The USPTO has published a new notice to patent applicants with the same reminder cautioning applicants to distinguish between working and prophetic examples:
The USPTO is reminding patent applicants of their duty to ensure that patent applications are written in a manner that clearly distinguishes prophetic examples with predicted experimental results from working examples with actual experimental results. Prophetic examples, also called paper examples, are typically used in a patent application to describe reasonably expected future or anticipated results. Prophetic examples describe experiments that have not in fact been performed. Rather, they are presented in a manner that forecasts simulated or predicted results. In contrast, working examples correspond to work performed or experiments conducted that yielded actual results.
Notice: Properly Presenting Prophetic and Working Examples in a Patent Application, PTO-P-2021-0020 (Fed. Reg. July 1, 2021) (“Notice”). The notice indicates that examiners generally do not question disclosed test results unless there is a reasonable basis to do so. But, prophetic examples that fail a reasonableness test will be rejected for insufficient disclosure (enablement and/or written description).
In addition, applications that include prophetic examples should make clear whenever the example is prophetic. Otherwise, the application may be deemed to include a misleading statement in violation of the applicant’s “duty of candor and good faith in dealing with the Office.” 37 C.F.R. 1.56.
QUESTION for PATENT DRAFTERS: When you describe various embodiments in your patent application, do you tell the PTO which ones are working-examples (actually reduced to practice) and which ones are prophetic?
— Prof.
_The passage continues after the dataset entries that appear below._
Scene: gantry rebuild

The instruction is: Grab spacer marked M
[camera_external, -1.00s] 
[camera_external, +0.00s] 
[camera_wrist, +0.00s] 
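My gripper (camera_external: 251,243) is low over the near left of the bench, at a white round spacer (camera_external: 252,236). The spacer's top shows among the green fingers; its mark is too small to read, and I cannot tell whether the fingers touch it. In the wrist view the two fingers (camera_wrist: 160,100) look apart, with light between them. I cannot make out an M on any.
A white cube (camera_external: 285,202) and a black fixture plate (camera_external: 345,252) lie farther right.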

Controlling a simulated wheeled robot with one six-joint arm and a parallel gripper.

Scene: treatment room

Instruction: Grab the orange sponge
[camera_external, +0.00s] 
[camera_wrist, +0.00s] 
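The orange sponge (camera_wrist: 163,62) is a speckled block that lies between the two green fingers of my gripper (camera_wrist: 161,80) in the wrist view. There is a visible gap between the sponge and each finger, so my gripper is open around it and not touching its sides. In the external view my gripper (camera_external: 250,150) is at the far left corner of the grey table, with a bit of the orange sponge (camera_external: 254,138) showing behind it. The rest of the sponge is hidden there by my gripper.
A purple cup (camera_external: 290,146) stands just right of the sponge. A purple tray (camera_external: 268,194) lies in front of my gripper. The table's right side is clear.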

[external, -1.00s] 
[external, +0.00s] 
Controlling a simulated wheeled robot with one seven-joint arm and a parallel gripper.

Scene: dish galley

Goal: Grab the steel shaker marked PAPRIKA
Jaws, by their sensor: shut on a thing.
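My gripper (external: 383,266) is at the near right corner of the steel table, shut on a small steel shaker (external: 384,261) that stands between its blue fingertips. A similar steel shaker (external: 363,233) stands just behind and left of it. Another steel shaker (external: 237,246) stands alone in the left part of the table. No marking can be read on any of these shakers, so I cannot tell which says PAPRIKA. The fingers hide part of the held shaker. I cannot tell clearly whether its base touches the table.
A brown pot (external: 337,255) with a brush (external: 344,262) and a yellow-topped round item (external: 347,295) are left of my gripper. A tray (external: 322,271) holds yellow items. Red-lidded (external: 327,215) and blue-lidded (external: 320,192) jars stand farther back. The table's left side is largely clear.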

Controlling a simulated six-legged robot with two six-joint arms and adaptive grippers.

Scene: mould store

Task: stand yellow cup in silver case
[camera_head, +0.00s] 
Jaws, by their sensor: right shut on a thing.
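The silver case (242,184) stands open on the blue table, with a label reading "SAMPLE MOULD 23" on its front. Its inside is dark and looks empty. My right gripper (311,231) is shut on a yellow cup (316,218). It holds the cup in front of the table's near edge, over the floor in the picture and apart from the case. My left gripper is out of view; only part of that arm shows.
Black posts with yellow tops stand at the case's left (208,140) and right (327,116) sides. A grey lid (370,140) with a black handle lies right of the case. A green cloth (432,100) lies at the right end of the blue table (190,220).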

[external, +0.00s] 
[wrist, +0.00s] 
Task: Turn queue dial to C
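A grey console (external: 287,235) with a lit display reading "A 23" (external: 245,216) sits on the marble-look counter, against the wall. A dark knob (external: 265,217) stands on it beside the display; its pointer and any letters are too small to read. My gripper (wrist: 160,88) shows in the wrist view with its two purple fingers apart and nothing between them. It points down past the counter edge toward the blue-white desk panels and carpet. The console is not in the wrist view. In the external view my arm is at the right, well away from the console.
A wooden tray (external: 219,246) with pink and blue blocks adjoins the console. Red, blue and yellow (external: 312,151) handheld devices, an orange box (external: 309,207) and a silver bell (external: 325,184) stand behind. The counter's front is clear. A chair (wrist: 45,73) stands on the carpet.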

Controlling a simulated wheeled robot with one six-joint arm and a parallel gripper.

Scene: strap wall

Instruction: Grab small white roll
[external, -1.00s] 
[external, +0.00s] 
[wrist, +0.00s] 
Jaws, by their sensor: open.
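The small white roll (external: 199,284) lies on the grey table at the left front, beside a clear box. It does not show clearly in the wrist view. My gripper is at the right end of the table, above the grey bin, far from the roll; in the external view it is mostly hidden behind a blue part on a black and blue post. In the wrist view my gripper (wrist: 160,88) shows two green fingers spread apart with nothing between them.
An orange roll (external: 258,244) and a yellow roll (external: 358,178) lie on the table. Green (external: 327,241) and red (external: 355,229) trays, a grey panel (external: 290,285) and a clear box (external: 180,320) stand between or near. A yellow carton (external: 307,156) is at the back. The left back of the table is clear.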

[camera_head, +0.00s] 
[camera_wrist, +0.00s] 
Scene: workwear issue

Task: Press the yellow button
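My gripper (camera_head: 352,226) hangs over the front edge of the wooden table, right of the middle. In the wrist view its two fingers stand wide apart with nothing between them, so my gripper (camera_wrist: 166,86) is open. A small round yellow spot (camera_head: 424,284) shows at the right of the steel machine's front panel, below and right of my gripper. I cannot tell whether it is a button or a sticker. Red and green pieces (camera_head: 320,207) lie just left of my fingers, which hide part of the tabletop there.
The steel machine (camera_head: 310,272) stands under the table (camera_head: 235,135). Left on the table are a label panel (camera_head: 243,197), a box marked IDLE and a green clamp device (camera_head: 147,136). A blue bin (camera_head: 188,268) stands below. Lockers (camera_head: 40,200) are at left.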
Dennis Crouch ⚖️ Patent Law & AI (@patentlyo) June 30, 2021
One way to disclose prophetic examples is to expressly label them as “Prophetic Examples.” “It is a best practice to label examples as prophetic or otherwise separate them from working examples to avoid ambiguities.” Notice. The PTO has also deemed it appropriate to use future-tense language in describing prophetic examples and past tense for working examples. “When drafting a patent application, care must be taken to ensure the proper tense is employed to describe experiments and test results so readers can readily distinguish between actual results and predicted results.”
The USPTO Notice focuses on prophetic examples stemming from experimental results, and thus remains to be seen whether the requirements will be practically extended to situations involving prophetic embodiments and use-cases presented without any experimental results. One approach for patent applicants is to write everything as if it is a prophetic example.